Analytical Workflows (IB516)

Have you proposed a modeling chapter for your dissertation but need support getting things up and running? Will you soon be sitting on a complete data set ready for your planned analyses but don’t know how or where to begin? Maybe you’re far along in a series of analyses and feel “lost in the trees.”

This course will help you with these challenges by practicing the development and implementation of efficient, reproducible workflows for your projects. Every project should (and can) be modular and fully automated, hence reproducible, portable and easily modified. Rerunning an analysis with a different set of parameters should (and can) be as simple as a few keystrokes. Regenerating all figures and tables for your manuscript after finding a typo in your code or dataset should (and can) be painless.
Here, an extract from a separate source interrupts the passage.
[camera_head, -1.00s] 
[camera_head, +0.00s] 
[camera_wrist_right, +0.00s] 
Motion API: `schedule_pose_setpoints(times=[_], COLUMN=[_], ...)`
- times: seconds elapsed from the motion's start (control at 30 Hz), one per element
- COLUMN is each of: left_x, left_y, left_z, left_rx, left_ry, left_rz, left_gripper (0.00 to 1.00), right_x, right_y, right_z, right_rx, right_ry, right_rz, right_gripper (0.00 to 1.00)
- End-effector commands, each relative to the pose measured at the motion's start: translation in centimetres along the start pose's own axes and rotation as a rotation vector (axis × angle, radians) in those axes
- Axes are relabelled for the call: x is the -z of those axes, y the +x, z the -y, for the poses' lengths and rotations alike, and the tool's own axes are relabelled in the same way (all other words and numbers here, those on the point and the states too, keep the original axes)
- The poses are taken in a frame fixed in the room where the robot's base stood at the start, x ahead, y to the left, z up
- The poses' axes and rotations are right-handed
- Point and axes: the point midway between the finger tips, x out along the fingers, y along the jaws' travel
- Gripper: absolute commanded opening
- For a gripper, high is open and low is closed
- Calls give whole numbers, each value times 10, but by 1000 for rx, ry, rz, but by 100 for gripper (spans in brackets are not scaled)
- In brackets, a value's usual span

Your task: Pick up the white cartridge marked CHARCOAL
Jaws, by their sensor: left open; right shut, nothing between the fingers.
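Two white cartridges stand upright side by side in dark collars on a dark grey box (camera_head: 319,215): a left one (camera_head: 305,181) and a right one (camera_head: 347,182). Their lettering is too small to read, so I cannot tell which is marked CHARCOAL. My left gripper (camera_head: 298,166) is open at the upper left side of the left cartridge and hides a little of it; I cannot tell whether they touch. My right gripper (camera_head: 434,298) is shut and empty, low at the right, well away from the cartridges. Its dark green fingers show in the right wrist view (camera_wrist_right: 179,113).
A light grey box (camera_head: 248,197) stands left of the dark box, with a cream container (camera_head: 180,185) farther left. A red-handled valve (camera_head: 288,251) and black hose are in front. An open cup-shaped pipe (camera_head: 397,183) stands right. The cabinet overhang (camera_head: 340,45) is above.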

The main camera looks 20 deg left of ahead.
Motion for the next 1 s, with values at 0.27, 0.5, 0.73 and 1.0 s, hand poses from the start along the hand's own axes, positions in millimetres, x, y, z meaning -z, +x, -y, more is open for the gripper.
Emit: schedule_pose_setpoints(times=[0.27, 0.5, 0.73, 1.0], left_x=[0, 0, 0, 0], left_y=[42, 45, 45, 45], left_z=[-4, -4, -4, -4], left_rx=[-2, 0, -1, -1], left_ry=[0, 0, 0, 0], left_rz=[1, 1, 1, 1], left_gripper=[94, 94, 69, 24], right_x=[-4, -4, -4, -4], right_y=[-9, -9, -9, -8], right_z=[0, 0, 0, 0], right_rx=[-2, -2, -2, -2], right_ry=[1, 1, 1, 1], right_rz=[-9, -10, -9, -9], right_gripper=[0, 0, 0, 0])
Efficient workflows start at project conception and end only if the project idea is itself a dead end. Thus, in this course, we’ll work to practice (1) refining and articulating project goals and benchmarks, (2) creating modular and automated analyses, and (3) using best practices in coding and project management. We’ll learn how to use Git, GitHub, LaTeX, Markdown, and high performance clusters (HPCs). The instructors will mostly use R within RStudio, but users of other programming languages and text editors are welcome and encouraged. You will need either (1) a dataset and a visualization or analysis goal, or (2) a model or simulation (or sufficiently well-developed ideas for one). The use of other people’s data or published models is also encouraged, as needed.

All teaching materials for this course are available on GitHub.